Hays, who lives and works in Asheville, noted the difference when he took the stage to read. He first read passages from a previous work he had started when his father first got Alzheimer's.
"I had decided to save as much of my father as I could in words," he said.
The writing was straightforward and sad. In one scene, he goes through his father's room, cleaning it out "as if he were dead, not downstairs watching baseball on the TV."
Then he read from his book. The situations were similar, but story was lighter, and funnier, with the writer taking note of ironies that couldn't help but make a reader smile despite the somber topic -- that a husband was losing his wife as her memory faded.
"I forgot my story and just told these characters' stories," Hays said. "It allowed me to think of it differently.
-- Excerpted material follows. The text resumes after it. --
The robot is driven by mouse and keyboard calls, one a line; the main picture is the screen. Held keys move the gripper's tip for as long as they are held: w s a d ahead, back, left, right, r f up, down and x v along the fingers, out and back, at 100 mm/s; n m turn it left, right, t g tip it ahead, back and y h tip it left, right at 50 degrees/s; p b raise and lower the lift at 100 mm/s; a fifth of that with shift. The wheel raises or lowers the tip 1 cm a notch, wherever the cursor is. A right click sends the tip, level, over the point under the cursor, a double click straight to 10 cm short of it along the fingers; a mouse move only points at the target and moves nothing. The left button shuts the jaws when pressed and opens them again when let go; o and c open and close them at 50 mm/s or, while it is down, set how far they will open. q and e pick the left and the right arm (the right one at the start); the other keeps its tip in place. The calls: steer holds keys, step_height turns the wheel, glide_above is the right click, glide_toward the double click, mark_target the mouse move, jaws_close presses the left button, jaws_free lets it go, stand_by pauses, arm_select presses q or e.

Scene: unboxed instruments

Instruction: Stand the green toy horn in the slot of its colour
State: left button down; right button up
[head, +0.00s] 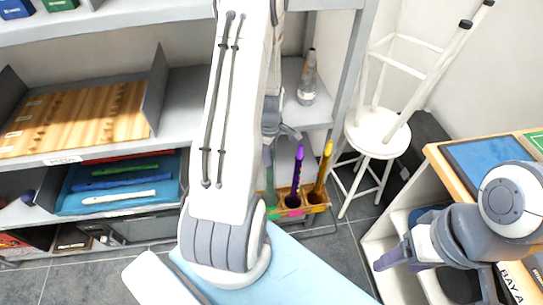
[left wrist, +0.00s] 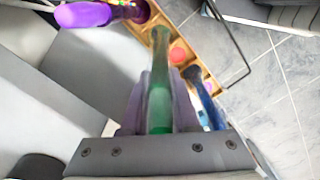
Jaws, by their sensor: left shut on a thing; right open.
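The green toy horn (left wrist: 158,88) is between the purple fingers of my left gripper (left wrist: 158,112). Its narrow far end reaches over the wooden slotted rack (left wrist: 188,57) in the left wrist view. I cannot tell whether that end is inside a slot. In the head view the left gripper (head: 272,138) is above the rack (head: 318,209), largely hidden by my own arm, with part of the green horn (head: 268,178) below it. My right gripper (head: 388,258) is open and empty at the lower right, away from the rack.
A purple horn (head: 296,175) and a yellow horn (head: 323,170) stand in the rack. A blue horn (left wrist: 207,103) shows beside the green one. A white stool (head: 378,133) stands right of the rack. Shelves on the left hold a blue tray (head: 72,203) with flutes.

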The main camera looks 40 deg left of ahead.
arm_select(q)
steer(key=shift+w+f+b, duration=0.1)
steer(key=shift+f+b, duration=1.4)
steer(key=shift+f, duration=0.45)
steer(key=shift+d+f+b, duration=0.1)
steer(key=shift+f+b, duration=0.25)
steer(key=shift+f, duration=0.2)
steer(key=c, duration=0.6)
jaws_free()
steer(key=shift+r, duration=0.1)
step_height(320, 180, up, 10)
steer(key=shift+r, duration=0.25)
It allowed me to explore the humor and surprise. It allowed me to forget about my family and think about Prate's family."
Prate is the ornery house painter whose beloved wife is gradually being lost to Alzheimer's. At the same time, he is having to deal with his son and grandson, giving the book a broader storyline.
"For me, the real crisis is Prate's having to deal with his grandson. He has to either step up and re-connect with his family or lose them," Hays said.
Hays said he writes slowly. He wrote an entire draft of "The Pleasure Was Mine" over a period of several years. Then after having friends and colleagues read it and give him feedback, he wrote and re-wrote, eventually cutting its length by nearly half.
When he writes, Hays said, the characters eventually take over the book. When a characters does something unexpected, he is as surprised as anyone.
"When you spend day after day with these characters they will do things that will surprise you. If they don't, then the work is dead. If you're writing well, the characters will start doing things that will surprise you."
Hays said writers do best when they write about what they know.
"Place is important to me," he said. "If there's a place you know, that's where you write from."
The Wayne County Reads campaign will continue tonight with a creative writing workshop with Hays at the Moye Library at Mount Olive College. On Saturday at 8 p.m, at Moffatt Auditorum at WCC, will be a performance of the one-man play by Quinn Hawksworth, "The Best is Yet to Be." The campaign will continue with films, speakers and panel discussions throughout the month.